Spotlight on: The Agra Diamond
To sell diamonds Boca Raton means learning legends that follow famous diamonds through the centuries (well, we’ll settle for the stone’s provenance, or at least a GIA certificate. And even without an appraisal we can provide one).
The world’s fifth largest pink diamond has quite a legend behind it. Dating all the way back to 15th century India, the diamond was the property of the Rajah of Gwailor and family. The rajah was tragically slain during the battle with the Moghuls over the city of Agra. Babur, the emperor of Maghul spared the lives of the rest of the rajah’s family. They in turn gave him all the family jewels in gratitude.
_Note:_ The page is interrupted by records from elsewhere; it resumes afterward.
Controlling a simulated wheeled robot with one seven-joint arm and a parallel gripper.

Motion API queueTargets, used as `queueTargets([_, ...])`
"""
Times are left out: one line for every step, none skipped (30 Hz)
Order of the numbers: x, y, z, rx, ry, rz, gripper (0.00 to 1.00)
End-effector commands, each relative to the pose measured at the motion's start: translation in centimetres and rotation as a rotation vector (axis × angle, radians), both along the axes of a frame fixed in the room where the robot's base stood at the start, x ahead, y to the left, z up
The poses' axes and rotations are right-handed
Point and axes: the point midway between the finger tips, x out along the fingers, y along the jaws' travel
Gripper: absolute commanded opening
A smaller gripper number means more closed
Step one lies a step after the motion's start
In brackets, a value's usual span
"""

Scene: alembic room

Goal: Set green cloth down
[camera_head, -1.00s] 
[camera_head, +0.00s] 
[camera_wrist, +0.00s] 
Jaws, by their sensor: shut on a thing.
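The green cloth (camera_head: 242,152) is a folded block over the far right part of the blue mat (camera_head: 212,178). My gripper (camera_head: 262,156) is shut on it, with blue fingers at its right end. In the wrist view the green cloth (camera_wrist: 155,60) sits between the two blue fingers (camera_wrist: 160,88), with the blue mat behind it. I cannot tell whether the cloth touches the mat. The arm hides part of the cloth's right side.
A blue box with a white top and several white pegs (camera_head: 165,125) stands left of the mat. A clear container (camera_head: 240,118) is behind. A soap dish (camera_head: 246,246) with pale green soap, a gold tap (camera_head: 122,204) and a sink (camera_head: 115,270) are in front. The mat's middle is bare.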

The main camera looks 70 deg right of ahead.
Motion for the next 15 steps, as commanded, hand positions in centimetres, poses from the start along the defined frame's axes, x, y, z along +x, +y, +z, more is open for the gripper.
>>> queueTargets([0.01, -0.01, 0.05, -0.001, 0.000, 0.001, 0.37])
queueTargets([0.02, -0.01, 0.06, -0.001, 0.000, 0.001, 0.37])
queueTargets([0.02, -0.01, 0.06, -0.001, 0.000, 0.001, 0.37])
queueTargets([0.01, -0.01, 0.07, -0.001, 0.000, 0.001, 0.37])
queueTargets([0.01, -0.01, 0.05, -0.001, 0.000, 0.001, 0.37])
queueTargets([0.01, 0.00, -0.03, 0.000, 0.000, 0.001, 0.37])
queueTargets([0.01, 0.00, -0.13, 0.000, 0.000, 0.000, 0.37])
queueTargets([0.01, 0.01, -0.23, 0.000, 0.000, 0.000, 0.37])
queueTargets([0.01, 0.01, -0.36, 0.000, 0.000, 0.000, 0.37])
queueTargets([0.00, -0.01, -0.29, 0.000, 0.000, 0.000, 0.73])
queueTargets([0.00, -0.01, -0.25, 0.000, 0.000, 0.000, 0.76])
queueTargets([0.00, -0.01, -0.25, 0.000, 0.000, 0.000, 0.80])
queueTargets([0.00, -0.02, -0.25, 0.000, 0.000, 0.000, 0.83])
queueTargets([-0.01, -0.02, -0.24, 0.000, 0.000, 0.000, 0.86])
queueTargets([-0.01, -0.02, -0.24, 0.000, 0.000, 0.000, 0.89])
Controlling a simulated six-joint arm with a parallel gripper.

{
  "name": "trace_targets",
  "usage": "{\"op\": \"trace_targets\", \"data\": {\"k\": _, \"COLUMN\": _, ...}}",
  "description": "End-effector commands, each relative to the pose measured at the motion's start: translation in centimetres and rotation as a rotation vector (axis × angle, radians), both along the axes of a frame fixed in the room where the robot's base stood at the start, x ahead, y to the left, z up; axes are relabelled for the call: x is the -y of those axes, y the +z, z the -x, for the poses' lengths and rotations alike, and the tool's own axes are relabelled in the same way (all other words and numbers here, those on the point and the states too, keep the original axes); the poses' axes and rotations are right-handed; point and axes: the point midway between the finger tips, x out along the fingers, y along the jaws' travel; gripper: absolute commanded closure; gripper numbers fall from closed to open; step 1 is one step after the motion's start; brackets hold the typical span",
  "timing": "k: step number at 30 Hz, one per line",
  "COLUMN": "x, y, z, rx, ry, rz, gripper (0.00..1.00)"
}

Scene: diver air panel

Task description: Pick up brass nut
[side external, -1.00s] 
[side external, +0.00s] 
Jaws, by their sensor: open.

Legend has it that Babur wore the diamond on his turban.
Apparently, the brilliant pink diamond remained in the Mogul family for a couple of generations. Akbar, the third emperor(1556-1605) is said to have worn it in his headdress. In 1658, the ruler Aurangzeb decided to stow the stone away in his treasury. It is thought that the Agra diamond was among the loot ransacked by Persia’s Nadir Shah when he invaded Deli in 1739. But if so, then it must have been recaptured on his journey back home.
The highly coveted diamond somehow ended up back in India. Eventually, the diamond found its way to England. How it got there became a part of the stone’s mysterious and unproven history. In 1896, the fifth Marquess of Donegall sold the story of the diamond’s escape to London’s famous jeweler and author Edwin Streeter. According to Lord Donegall’s story, he was serving during the Indian Mutiny in 1857 when the legendary diamond was taken from Deli’s ruler.
Lord Donegall served in the same regimen as the officer who took the stone. It was decided that they would somehow smuggle the stone to England. They devised a plan in which the diamond would be fed to a horse. The story goes that the horse took ill and had to be shot. The smugglers removed the diamond from the horse’s belly and took it on in to England.
The “hole in the story” however, has to do with the year mentioned. The great horse heist supposedly happened in 1857. Charles, the Duke of Brunswick bought the big diamond from Blogg and Martin in 1844. Bram Hertz, a Paris diamond dealer bought the stone from the duke and re-cut it from its 41 carats down to 31.41 carats in order to eliminate some inclusions. Hertz then traded the diamond to Edwin Streeter for a pearl necklace worth 14,000 pounds and another 1,000 pounds in cash. Throughout the years, the famous diamond was sold and resold many times. The SIBA corporation of Hong Kong were the last purchasers at the price of $4.07 million at Christie’s auction house. Re-cut once more, it now totals 28.15 carats.